* START DATA EXTRACT *

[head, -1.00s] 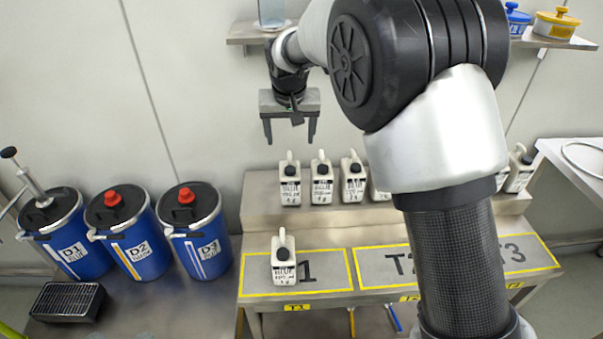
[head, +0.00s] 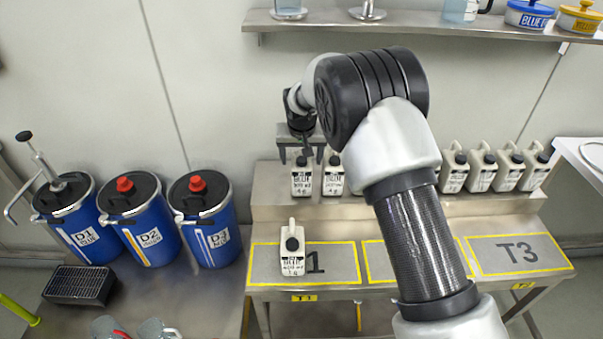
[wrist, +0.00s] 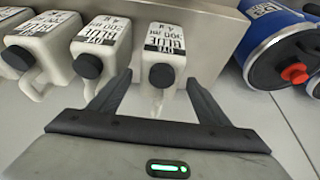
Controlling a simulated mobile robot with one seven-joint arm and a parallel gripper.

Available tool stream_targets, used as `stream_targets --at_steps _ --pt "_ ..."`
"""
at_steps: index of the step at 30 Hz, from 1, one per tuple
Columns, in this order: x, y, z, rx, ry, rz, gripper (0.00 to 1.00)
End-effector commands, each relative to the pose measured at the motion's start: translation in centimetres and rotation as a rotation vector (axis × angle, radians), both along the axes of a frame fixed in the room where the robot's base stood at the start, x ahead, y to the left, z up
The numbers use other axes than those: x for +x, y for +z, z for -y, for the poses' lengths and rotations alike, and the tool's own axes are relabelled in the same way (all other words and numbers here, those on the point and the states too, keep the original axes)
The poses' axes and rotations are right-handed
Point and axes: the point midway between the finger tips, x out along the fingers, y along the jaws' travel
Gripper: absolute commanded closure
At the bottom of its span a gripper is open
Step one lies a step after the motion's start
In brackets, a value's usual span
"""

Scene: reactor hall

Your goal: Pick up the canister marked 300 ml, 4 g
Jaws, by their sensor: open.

* END DATA EXTRACT *

• **WORK TO COMPLETE**
Print out the lines exactly, skipping any picture.

• **ANSWER BELOW**
[head, -1.00s] 
[head, +0.00s] 
[wrist, +0.00s] 
Controlling a simulated mobile robot with one seven-joint arm and a parallel gripper.

Available tool stream_targets, used as `stream_targets --at_steps _ --pt "_ ..."`
"""
at_steps: index of the step at 30 Hz, from 1, one per tuple
Columns, in this order: x, y, z, rx, ry, rz, gripper (0.00 to 1.00)
End-effector commands, each relative to the pose measured at the motion's start: translation in centimetres and rotation as a rotation vector (axis × angle, radians), both along the axes of a frame fixed in the room where the robot's base stood at the start, x ahead, y to the left, z up
The numbers use other axes than those: x for +x, y for +z, z for -y, for the poses' lengths and rotations alike, and the tool's own axes are relabelled in the same way (all other words and numbers here, those on the point and the states too, keep the original axes)
The poses' axes and rotations are right-handed
Point and axes: the point midway between the finger tips, x out along the fingers, y along the jaws' travel
Gripper: absolute commanded closure
At the bottom of its span a gripper is open
Step one lies a step after the motion's start
In brackets, a value's usual span
"""

Scene: reactor hall

Your goal: Pick up the canister marked 300 ml, 4 g
Jaws, by their sensor: open.

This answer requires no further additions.